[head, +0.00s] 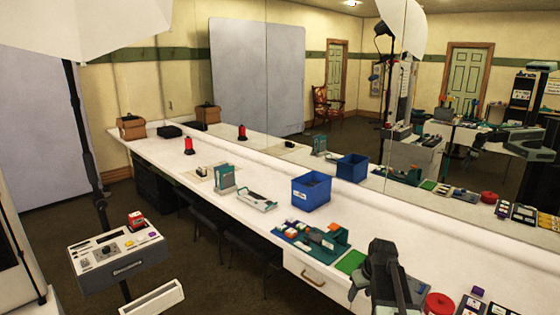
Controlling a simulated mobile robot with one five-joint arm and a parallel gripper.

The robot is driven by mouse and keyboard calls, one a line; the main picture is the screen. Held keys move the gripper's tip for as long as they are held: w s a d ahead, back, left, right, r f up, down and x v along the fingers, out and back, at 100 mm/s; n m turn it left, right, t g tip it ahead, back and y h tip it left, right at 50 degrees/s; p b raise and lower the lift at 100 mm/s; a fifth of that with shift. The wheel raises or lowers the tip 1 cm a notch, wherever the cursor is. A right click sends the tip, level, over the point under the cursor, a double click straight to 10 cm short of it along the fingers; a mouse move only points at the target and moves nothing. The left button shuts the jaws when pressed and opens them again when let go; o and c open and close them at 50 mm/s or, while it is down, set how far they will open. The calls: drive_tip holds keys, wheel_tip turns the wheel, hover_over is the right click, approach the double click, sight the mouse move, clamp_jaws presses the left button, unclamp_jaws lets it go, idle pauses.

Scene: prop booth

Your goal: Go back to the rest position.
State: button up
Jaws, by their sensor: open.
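My gripper (384,262) shows dark grey at the lower right, raised in front of the long white counter (240,160). It is open, and I see nothing held in it. It stands near a green mat (351,262) and hides part of the counter's front edge. The exact gap between the gripper and the counter cannot be told.
A teal tray of small blocks (318,238), a blue bin (311,190) and a red round item (438,303) are on the counter near my arm. A control panel (118,252) stands at left. A mirror lines the counter's back.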

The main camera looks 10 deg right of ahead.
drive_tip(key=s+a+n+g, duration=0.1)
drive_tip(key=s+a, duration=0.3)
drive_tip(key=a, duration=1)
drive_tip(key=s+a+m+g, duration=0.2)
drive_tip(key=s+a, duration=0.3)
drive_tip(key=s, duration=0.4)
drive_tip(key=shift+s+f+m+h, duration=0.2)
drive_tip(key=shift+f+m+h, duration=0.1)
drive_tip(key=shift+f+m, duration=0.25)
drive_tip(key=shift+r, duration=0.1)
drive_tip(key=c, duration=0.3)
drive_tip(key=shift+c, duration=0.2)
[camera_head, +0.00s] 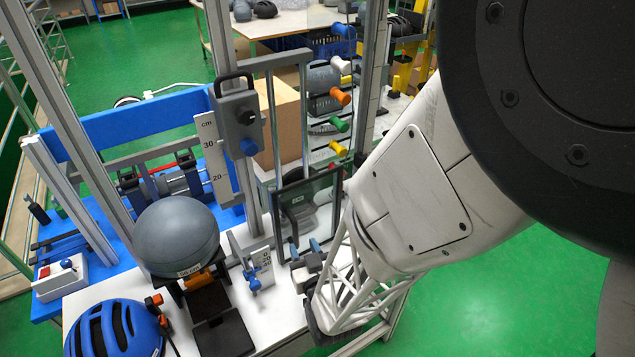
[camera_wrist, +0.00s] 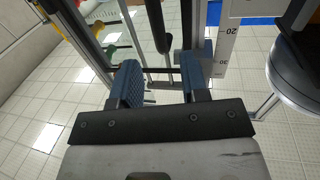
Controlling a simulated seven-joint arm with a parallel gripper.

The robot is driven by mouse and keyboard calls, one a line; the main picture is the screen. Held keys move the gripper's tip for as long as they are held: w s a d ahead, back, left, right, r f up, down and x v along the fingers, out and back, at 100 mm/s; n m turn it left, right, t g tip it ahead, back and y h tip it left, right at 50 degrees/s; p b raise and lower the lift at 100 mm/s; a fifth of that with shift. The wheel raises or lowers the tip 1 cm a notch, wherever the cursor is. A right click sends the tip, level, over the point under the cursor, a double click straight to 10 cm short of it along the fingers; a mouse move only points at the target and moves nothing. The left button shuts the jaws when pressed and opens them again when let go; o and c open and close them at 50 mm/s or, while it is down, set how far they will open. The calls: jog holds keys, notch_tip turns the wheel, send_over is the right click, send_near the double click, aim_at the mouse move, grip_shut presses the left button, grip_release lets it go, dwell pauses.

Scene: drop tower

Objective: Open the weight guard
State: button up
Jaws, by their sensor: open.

---------------

▶ **Set task**:
Repeat the records above exactly, omitting every picture.

▶ **Solution to this problem**:
[head, +0.00s] 
Controlling a simulated mobile robot with one five-joint arm and a parallel gripper.

The robot is driven by mouse and keyboard calls, one a line; the main picture is the screen. Held keys move the gripper's tip for as long as they are held: w s a d ahead, back, left, right, r f up, down and x v along the fingers, out and back, at 100 mm/s; n m turn it left, right, t g tip it ahead, back and y h tip it left, right at 50 degrees/s; p b raise and lower the lift at 100 mm/s; a fifth of that with shift. The wheel raises or lowers the tip 1 cm a notch, wherever the cursor is. A right click sends the tip, level, over the point under the cursor, a double click straight to 10 cm short of it along the fingers; a mouse move only points at the target and moves nothing. The left button shuts the jaws when pressed and opens them again when let go; o and c open and close them at 50 mm/s or, while it is down, set how far they will open. The calls: drive_tip holds keys, wheel_tip turns the wheel, hover_over is the right click, approach the double click, sight the mouse move, clamp_jaws presses the left button, unclamp_jaws lets it go, idle pauses.

Scene: prop booth

Your goal: Go back to the rest position.
State: button up
Jaws, by their sensor: open.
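My gripper (384,262) shows dark grey at the lower right, raised in front of the long white counter (240,160). It is open, and I see nothing held in it. It stands near a green mat (351,262) and hides part of the counter's front edge. The exact gap between the gripper and the counter cannot be told.
A teal tray of small blocks (318,238), a blue bin (311,190) and a red round item (438,303) are on the counter near my arm. A control panel (118,252) stands at left. A mirror lines the counter's back.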

The main camera looks 10 deg right of ahead.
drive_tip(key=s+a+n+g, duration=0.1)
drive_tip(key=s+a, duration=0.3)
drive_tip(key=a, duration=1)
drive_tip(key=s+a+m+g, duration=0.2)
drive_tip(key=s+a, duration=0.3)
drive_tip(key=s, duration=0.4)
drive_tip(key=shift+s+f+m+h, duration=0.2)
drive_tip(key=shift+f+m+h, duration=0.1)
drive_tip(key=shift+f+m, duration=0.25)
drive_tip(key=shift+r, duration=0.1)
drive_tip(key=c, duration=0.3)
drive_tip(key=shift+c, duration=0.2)
[camera_head, +0.00s] 
[camera_wrist, +0.00s] 
Controlling a simulated seven-joint arm with a parallel gripper.

The robot is driven by mouse and keyboard calls, one a line; the main picture is the screen. Held keys move the gripper's tip for as long as they are held: w s a d ahead, back, left, right, r f up, down and x v along the fingers, out and back, at 100 mm/s; n m turn it left, right, t g tip it ahead, back and y h tip it left, right at 50 degrees/s; p b raise and lower the lift at 100 mm/s; a fifth of that with shift. The wheel raises or lowers the tip 1 cm a notch, wherever the cursor is. A right click sends the tip, level, over the point under the cursor, a double click straight to 10 cm short of it along the fingers; a mouse move only points at the target and moves nothing. The left button shuts the jaws when pressed and opens them again when let go; o and c open and close them at 50 mm/s or, while it is down, set how far they will open. The calls: jog holds keys, notch_tip turns the wheel, send_over is the right click, send_near the double click, aim_at the mouse move, grip_shut presses the left button, grip_release lets it go, dwell pauses.

Scene: drop tower

Objective: Open the weight guard
State: button up
Jaws, by their sensor: open.

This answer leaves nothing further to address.